* [SOURCE MATERIAL]:

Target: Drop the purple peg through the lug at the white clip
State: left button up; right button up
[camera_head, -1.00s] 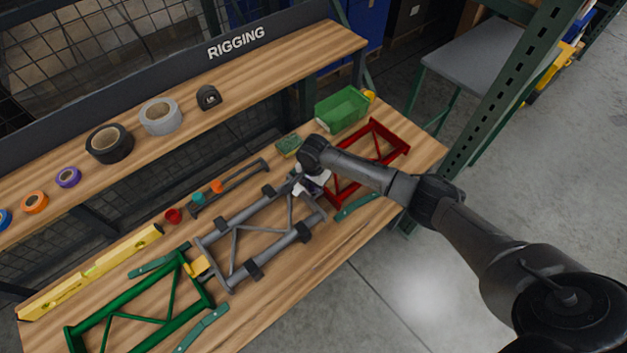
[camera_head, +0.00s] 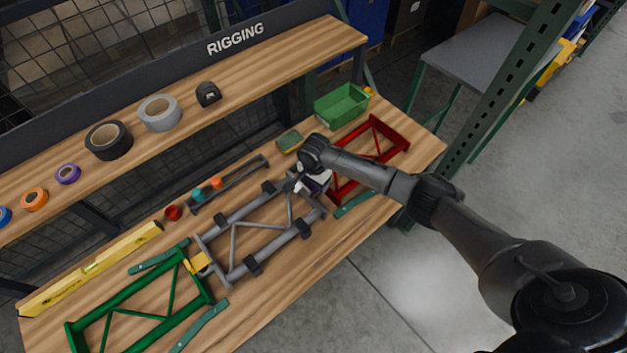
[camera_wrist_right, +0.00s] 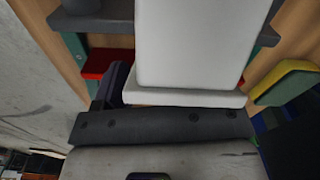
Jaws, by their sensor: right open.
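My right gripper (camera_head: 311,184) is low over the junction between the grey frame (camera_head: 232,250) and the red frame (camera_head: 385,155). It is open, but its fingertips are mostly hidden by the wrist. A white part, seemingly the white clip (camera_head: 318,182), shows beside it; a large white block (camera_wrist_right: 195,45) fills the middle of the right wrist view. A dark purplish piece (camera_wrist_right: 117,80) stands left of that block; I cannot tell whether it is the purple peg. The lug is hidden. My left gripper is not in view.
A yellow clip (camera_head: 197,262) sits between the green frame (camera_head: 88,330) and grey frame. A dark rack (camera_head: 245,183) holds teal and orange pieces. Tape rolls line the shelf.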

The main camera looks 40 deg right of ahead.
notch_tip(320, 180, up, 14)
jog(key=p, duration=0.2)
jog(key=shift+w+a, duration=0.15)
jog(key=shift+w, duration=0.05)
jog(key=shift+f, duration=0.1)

* [PROBLEM]:
Up to and including the line with "[camera_wrist_right, +0.00s]", copy the data above from its first line. Skip pictures.

* [THE RESULT]:
Target: Drop the purple peg through the lug at the white clip
State: left button up; right button up
[camera_head, -1.00s] 
[camera_head, +0.00s] 
[camera_wrist_right, +0.00s] 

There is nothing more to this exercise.